Anyway, the problem is easiest to consider if they both accelerate instantaneously. Suppose they are initially at rest in frame #1, both at position x=0 in this frame. Then at t=0, when both twins are aged 20, twin1 instantaneously accelerates to 0.6c, and continues at that velocity. After 10 years, twin2 accelerates to 0.6c in an identical manner.

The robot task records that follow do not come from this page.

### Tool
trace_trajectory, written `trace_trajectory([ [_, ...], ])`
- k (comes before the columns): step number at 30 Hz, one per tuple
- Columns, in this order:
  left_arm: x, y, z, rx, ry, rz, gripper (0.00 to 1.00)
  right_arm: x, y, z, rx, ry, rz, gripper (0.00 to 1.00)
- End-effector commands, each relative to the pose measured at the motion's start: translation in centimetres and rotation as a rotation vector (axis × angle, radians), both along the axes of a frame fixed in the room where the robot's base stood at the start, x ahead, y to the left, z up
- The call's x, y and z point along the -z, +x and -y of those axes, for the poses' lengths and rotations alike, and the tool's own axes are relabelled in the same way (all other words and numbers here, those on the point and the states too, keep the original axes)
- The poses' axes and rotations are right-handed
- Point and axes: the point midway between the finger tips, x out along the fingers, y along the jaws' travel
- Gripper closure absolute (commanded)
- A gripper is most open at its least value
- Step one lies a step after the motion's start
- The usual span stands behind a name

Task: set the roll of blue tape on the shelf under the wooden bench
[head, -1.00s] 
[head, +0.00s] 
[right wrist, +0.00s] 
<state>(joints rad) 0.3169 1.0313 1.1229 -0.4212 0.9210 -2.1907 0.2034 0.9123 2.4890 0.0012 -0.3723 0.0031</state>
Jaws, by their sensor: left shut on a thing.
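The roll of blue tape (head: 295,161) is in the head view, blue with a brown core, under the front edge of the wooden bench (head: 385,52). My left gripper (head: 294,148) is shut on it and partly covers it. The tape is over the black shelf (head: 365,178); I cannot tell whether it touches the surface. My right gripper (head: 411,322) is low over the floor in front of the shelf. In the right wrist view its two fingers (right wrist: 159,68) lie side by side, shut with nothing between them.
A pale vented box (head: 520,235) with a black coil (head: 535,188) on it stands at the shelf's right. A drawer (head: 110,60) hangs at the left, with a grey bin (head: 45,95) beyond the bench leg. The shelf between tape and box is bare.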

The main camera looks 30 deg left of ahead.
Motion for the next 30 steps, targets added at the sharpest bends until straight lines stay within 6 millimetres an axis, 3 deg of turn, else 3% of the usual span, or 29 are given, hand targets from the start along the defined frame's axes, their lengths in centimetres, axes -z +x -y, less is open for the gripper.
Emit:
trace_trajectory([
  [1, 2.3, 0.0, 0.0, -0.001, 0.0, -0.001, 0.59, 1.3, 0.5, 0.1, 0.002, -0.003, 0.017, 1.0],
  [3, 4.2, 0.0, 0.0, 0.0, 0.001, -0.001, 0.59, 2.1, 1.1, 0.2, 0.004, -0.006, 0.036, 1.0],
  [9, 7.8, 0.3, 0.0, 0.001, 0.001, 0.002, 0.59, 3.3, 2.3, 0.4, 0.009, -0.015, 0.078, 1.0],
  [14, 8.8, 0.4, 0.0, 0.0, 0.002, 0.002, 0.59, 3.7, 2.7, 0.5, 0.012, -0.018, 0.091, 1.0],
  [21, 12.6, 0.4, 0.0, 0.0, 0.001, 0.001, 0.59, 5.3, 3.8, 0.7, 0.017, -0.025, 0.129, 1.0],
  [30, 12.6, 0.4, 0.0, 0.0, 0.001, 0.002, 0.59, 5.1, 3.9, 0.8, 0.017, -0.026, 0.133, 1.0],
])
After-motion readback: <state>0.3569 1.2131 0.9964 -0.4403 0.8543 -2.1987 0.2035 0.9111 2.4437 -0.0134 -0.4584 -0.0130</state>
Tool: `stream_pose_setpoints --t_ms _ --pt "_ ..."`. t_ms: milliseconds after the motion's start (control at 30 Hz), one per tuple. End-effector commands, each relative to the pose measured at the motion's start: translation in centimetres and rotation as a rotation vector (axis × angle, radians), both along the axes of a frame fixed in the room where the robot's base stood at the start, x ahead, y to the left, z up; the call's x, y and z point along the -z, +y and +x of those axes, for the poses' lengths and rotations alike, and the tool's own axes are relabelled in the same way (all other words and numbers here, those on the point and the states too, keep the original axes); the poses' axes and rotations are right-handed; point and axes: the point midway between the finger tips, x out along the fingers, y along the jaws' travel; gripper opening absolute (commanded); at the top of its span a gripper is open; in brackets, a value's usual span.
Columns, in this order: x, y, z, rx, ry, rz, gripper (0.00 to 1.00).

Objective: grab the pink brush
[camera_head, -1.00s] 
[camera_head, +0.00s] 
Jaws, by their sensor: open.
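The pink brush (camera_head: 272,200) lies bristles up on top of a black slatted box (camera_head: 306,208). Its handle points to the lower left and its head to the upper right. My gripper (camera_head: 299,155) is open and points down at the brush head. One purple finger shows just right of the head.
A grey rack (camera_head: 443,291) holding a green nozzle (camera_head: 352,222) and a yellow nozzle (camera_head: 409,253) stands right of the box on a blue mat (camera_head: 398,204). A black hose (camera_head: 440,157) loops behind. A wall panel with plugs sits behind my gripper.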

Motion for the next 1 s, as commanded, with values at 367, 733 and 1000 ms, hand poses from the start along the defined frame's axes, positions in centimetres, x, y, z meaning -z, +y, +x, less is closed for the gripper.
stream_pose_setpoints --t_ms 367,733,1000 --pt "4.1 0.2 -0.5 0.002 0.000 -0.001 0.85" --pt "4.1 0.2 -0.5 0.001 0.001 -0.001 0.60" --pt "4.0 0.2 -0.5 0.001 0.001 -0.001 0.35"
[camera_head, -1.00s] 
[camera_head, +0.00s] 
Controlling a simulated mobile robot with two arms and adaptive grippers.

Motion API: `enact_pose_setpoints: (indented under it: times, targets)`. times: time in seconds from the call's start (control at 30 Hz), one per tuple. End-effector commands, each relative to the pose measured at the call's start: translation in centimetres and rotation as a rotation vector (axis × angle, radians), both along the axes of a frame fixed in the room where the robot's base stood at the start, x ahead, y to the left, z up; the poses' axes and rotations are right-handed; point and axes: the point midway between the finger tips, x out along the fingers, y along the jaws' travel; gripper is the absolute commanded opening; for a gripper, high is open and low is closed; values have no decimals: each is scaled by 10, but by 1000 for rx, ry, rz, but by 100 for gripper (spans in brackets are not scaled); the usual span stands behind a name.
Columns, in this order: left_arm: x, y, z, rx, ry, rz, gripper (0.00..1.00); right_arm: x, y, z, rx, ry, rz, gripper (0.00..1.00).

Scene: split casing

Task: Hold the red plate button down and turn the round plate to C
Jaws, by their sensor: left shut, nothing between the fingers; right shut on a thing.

So, twin1 accelerated at x=0,t=0 (age 20), and twin2 accelerated at x=0,t=10 (age 30). So, let's apply the Lorentz transformation to find when these acceleration events occurred in frame #2 which is moving at 0.6c relative to frame #1, where both twins come to rest after acceleration. The Lorentz transformation is:

x' = gamma*(x - vt)
t' = gamma*(t - vx/c^2) (and we can ignore the c if we use units where c=1, like light years and years).
gamma = 1/(1 - v^2/c^2)

So with v=0.6c, we have gamma=1.25. If we plug in x=0 and t=0 into the above transformation, we get back x'=0 and t'=0. If we plug in x=0 and t=10 into the above, we get:

x' = 1.25*(0 - 0.6*10) = -7.5
t' = 1.25*(10 - 0.6*0) = 12.5

So, in this frame--the frame where O and O' will be at rest after both twins have accelerated--twin 1 accelerated at x'=0, t'=0, after which twin 1 was at rest and twin 2 was moving at 0.6c, then twin 2 accelerated at x'=-7.5, t'=12.5, after which twin 2 was at rest. During the 12.5 years between twin 1 accelerating and twin 2 accelerating, twin 1 was at rest so he aged 12.5 years, while twin 2 was moving at 0.6c so he only aged 12.5*sqrt(1 - 0.6^2) = 12.5*0.8 = 10 years, so he was 2.5 years younger than twin 1 at the moment he accelerated. Then after twin 2 accelerated too, twin 2 was at rest as well, so they both aged at the same rate after that. Thus at all times after twin 2 accelerates, twin 2 is 2.5 years younger than twin 1 in this frame.